Die Frage ist, wie jetzt mittelfristig darauf reagiert wird. Im Moment sehen wir eine Reduktion des Angebots, und im Moment ist aus heutiger Sicht auch zu vermuten, dass Fliegen teurer wird. Wenn Fliegen teurer wird und wenn wir weniger Wettbewerb haben und wenn es insgesamt zu einer Ausdünnung des Angebots kommt, damit die vorhandenen Flugzeuge besser ausgelastet werden, bedeutet das möglicherweise, dass sich die Wachstumszahlen auch langfristig, also nicht nur vorübergehend, nicht in den Größenordnungen bewegen, wie das bislang formuliert worden ist.

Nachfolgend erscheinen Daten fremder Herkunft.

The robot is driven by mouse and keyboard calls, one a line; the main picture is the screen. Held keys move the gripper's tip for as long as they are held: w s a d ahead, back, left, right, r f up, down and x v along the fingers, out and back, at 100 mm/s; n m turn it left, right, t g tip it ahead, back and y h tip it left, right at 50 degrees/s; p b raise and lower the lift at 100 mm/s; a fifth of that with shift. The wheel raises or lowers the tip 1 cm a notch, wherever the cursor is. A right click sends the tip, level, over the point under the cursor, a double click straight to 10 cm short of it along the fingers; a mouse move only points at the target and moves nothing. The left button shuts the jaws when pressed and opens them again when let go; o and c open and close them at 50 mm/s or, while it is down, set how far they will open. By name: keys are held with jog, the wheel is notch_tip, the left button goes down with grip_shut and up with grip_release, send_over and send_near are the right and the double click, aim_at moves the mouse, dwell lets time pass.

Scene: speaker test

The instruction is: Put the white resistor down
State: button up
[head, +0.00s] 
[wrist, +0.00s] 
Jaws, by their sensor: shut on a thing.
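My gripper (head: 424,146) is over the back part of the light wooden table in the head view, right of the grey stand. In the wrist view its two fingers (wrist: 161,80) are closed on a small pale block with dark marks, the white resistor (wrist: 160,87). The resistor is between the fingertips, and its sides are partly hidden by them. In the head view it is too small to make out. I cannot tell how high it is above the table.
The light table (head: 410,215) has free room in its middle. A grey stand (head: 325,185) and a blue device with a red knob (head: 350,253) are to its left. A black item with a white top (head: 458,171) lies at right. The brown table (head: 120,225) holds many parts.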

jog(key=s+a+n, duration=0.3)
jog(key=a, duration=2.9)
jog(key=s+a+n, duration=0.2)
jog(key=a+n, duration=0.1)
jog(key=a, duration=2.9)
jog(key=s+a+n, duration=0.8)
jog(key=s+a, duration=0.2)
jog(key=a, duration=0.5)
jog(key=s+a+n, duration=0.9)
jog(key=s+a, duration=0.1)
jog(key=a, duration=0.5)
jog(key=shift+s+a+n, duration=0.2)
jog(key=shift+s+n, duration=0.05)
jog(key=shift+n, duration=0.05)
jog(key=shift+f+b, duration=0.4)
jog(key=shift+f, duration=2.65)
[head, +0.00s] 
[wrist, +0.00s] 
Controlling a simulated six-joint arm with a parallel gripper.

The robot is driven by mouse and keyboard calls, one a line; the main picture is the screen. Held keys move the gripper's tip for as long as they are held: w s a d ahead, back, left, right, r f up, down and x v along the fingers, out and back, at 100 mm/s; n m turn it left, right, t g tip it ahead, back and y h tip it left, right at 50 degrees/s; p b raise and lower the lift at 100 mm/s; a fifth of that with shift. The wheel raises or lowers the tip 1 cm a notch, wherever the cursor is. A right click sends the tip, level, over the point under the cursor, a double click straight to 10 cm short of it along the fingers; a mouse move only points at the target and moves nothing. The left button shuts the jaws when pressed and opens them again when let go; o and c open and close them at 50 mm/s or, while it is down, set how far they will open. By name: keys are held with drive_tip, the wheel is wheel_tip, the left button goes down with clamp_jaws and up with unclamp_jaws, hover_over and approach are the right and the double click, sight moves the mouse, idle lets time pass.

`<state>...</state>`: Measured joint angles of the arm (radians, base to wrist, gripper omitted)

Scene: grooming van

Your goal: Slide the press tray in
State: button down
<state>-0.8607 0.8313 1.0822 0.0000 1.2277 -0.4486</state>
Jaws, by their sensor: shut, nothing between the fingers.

Im Übrigen wird die ganze Luftverkehrspolitik ganz wesentlich von den Airlines gemacht, also von den Luftverkehrsgesellschaften. Wir hingegen arbeiten an der Infrastruktur. Wir können mit dem, was wir am Boden machen, also mit dem Bauen von Flughäfen, in der Luftverkehrspolitik nur auf das Verhalten der Luftverkehrsgesellschaften reagieren. Nichtsdestoweniger gibt es zunächst einmal kurzfristig ein klares Minus und mittelfristig wahrscheinlich eine Dämpfung der Zuwachszahlen. Langfristig bleibt es natürlich dabei, dass der Luftverkehr eine Wachstumsbranche, ein Wachstumsmarkt ist. Das ist in den letzten Jahrzehnten so gewesen, und von den Faktoren, die ich jetzt gerade angesprochen habe, abgesehen, muss man davon ausgehen, dass es auch langfristig so sein wird, sodass wir uns natürlich nach wie vor mit den Wachstumsproblemen, allerdings deutlich zeitlich versetzt, zu beschäftigen haben.

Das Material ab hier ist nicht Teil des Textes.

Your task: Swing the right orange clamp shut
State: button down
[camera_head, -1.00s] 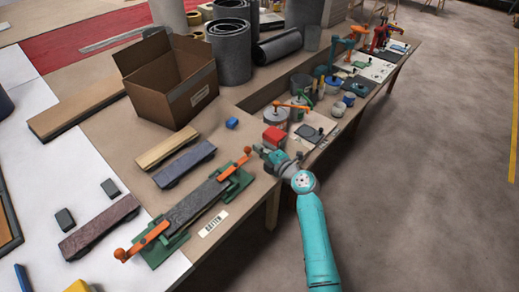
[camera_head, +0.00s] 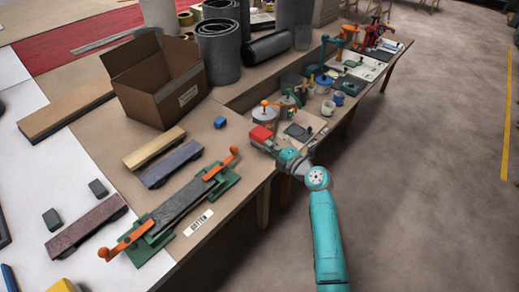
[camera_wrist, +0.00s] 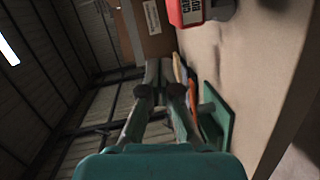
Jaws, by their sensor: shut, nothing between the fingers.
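The right orange clamp (camera_head: 219,165) is a lever with a round knob on a green base (camera_head: 222,184), at the right end of a dark bar (camera_head: 180,207). Its knob end points outward, up and right, away from the bar. The left orange clamp (camera_head: 126,239) sits at the bar's other end, its knob pointing down-left. My gripper (camera_head: 256,142) is shut and empty, a little right of the right clamp's knob and apart from it, beside a red block. In the wrist view my fingers (camera_wrist: 158,68) are together; an orange strip (camera_wrist: 180,70) and green plate (camera_wrist: 218,112) show to their right.
The red block (camera_head: 262,133) is close to my gripper. A small blue block (camera_head: 220,122), an open cardboard box (camera_head: 165,85) and two bars lie behind the clamps. Cans and tools crowd the bench to the right. The floor in front is clear.

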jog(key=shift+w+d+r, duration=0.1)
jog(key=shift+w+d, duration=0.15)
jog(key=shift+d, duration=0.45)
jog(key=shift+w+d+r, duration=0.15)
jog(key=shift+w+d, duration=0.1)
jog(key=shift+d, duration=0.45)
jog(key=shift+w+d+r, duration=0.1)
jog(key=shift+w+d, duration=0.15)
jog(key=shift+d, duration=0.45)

Jetzt will ich den Zahlenteil schon abschließen und etwas zu der politisch-konzeptionellen Seite sagen. Ich fange einmal mit einer fast philosophischen Bemerkung, einer Verkehrsphilosophie an, die heißt: Mobilität ist im Prinzip unendlich; sie wird nur durch zwei Faktoren limitiert, nämlich durch Zeit und Geld.

(Minister Müller)

(Abg. Boris Palmer GRÜNE: Und den Raum! Abg. Kretschmann GRÜNE: Und durch die Um- welt, Herr Minister!)

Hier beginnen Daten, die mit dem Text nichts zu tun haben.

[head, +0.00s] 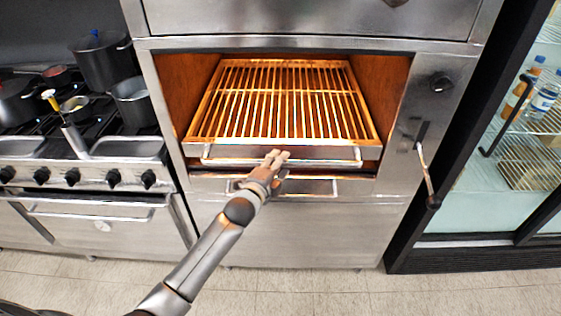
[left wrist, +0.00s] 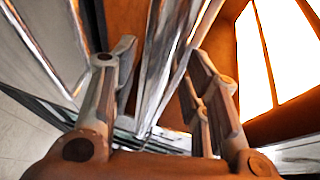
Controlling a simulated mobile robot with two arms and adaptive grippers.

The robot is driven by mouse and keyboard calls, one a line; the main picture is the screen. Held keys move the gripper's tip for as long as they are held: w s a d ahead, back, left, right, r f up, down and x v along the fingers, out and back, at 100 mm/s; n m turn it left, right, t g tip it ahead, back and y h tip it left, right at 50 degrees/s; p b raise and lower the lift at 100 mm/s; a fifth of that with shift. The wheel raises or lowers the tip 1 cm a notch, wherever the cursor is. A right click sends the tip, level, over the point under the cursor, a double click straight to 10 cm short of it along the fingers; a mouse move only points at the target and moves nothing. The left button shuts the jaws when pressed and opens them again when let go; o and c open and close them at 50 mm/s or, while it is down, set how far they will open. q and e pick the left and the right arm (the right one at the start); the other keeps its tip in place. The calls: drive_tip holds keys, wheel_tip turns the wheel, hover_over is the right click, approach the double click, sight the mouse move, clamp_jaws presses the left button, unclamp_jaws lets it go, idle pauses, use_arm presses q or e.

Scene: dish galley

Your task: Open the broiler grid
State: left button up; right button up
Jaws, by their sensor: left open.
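The broiler grid (head: 288,100) is a glowing orange rack of metal bars inside the steel broiler. A long bar handle (head: 335,162) runs across its front edge. My left gripper (head: 277,158) is at the middle of this handle. In the left wrist view, my left gripper (left wrist: 160,58) is open, with a finger on each side of shiny metal bars that look like the handle (left wrist: 158,75). Whether the fingers touch the bars cannot be told. My arm and hand hide a small part of the handle. My right gripper is in neither view.
A lower handle (head: 315,187) sits on the panel below the grid. A stove with pots (head: 104,60) is at left, a glass-door fridge (head: 500,130) at right. The floor in front is clear.

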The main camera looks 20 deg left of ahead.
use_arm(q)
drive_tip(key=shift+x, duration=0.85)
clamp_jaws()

Es sei denn, die Politik interveniert. Ich sage zunächst einmal aus der Sicht des Verkehrsteilnehmers, dass Zeit und Geld limitierende Faktoren sind. Es kann natürlich bei einer bestimmten Politik Begleitkomponenten schaffen. Ich wäre darauf gleich zu sprechen gekommen

(Zuruf des Abg. Boris Palmer GRÜNE)

jawohl , weil ich das natürlich auch so sehe, dass sich die richtige Verkehrspolitik nicht unbedingt von alleine einstellt. Weil im Luftverkehr in kurzer Zeit riesige Entfernungen überwunden werden können, aber gleichzeitig das Fliegen immer billiger geworden ist, ist es nicht verwunderlich, sondern eine relativ normale Entwicklung, dass der Luftverkehr explodiert ist. Das ist geschehen, weil genau die beiden limitierenden Faktoren eine geringere Rolle spielen.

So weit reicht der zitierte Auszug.